Find the line with "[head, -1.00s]" and the line with "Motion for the", then repeat both of them and every line in between exactly. Omit the pictures.

─── GIVEN INFORMATION ───

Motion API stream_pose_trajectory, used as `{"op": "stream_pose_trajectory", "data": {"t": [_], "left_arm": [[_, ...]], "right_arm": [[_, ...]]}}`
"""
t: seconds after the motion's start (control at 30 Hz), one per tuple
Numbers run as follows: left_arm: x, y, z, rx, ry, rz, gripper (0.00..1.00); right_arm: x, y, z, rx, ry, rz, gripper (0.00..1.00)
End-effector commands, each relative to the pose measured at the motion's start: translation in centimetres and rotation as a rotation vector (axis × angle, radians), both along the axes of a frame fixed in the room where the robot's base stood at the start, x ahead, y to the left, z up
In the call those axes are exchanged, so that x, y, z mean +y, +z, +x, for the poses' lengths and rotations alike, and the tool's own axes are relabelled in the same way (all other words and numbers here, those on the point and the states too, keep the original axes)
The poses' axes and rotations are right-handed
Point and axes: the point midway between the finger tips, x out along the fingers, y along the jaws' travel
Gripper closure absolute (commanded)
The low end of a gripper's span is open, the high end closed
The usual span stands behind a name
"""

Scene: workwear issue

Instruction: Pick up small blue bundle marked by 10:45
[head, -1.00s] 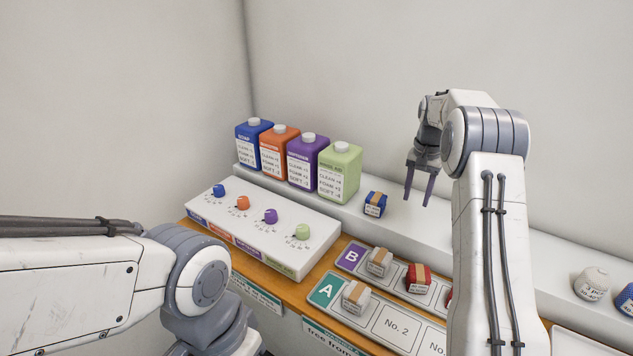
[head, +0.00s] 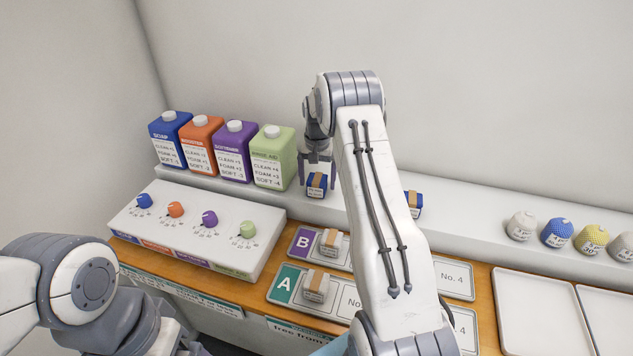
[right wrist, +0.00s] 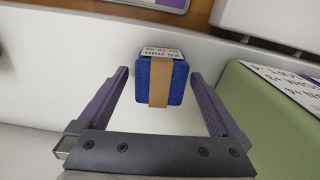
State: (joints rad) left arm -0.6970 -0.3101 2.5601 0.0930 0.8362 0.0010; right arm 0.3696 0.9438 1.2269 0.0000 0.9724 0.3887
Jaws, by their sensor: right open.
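A small blue bundle (head: 316,187) with a tan band and a white label stands on the white ledge, right of the green bottle. In the right wrist view the blue bundle (right wrist: 177,84) lies between the fingertips, a gap on each side. Its label is upside down there, with "25 min" and a time line too small to read surely. My right gripper (head: 317,176) is open around the bundle, not closed on it; it also shows in the wrist view (right wrist: 159,77). Another blue bundle (head: 415,203) is partly hidden behind my right arm. My left gripper is out of view.
Blue, orange, purple and green bottles (head: 273,162) stand close left of the gripper. A dial panel (head: 190,230) lies in front. Banded bundles (head: 330,243) sit on the A and B boards. Round bundles (head: 557,232) and white trays (head: 540,310) are at right.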

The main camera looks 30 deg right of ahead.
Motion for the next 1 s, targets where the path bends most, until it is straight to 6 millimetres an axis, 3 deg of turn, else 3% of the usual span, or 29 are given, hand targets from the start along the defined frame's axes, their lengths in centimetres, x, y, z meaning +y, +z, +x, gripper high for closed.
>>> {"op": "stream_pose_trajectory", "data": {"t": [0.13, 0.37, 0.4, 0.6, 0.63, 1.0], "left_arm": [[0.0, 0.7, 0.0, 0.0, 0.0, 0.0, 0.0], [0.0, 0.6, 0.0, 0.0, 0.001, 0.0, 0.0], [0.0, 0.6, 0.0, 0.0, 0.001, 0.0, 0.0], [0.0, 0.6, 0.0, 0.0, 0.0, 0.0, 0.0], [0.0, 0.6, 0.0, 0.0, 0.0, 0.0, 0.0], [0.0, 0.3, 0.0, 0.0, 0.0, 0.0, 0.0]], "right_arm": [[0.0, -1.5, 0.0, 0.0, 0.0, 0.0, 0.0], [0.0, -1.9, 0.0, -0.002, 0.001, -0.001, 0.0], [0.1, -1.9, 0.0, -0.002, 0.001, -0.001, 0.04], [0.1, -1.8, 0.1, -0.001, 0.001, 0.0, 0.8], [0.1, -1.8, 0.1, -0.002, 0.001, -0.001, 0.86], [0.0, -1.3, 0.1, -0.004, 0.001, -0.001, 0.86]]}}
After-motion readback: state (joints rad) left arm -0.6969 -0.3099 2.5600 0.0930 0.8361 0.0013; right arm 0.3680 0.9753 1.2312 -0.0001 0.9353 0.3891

───

#### FINISHED EXERCISE:
[head, -1.00s] 
[head, +0.00s] 
[right wrist, +0.00s] 
State: (joints rad) left arm -0.6970 -0.3101 2.5601 0.0930 0.8362 0.0010; right arm 0.3696 0.9438 1.2269 0.0000 0.9724 0.3887
Jaws, by their sensor: right open.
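A small blue bundle (head: 316,187) with a tan band and a white label stands on the white ledge, right of the green bottle. In the right wrist view the blue bundle (right wrist: 177,84) lies between the fingertips, a gap on each side. Its label is upside down there, with "25 min" and a time line too small to read surely. My right gripper (head: 317,176) is open around the bundle, not closed on it; it also shows in the wrist view (right wrist: 159,77). Another blue bundle (head: 415,203) is partly hidden behind my right arm. My left gripper is out of view.
Blue, orange, purple and green bottles (head: 273,162) stand close left of the gripper. A dial panel (head: 190,230) lies in front. Banded bundles (head: 330,243) sit on the A and B boards. Round bundles (head: 557,232) and white trays (head: 540,310) are at right.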

The main camera looks 30 deg right of ahead.
Motion for the next 1 s, targets where the path bends most, until it is straight to 6 millimetres an axis, 3 deg of turn, else 3% of the usual span, or 29 are given, hand targets from the start along the defined frame's axes, their lengths in centimetres, x, y, z meaning +y, +z, +x, gripper high for closed.

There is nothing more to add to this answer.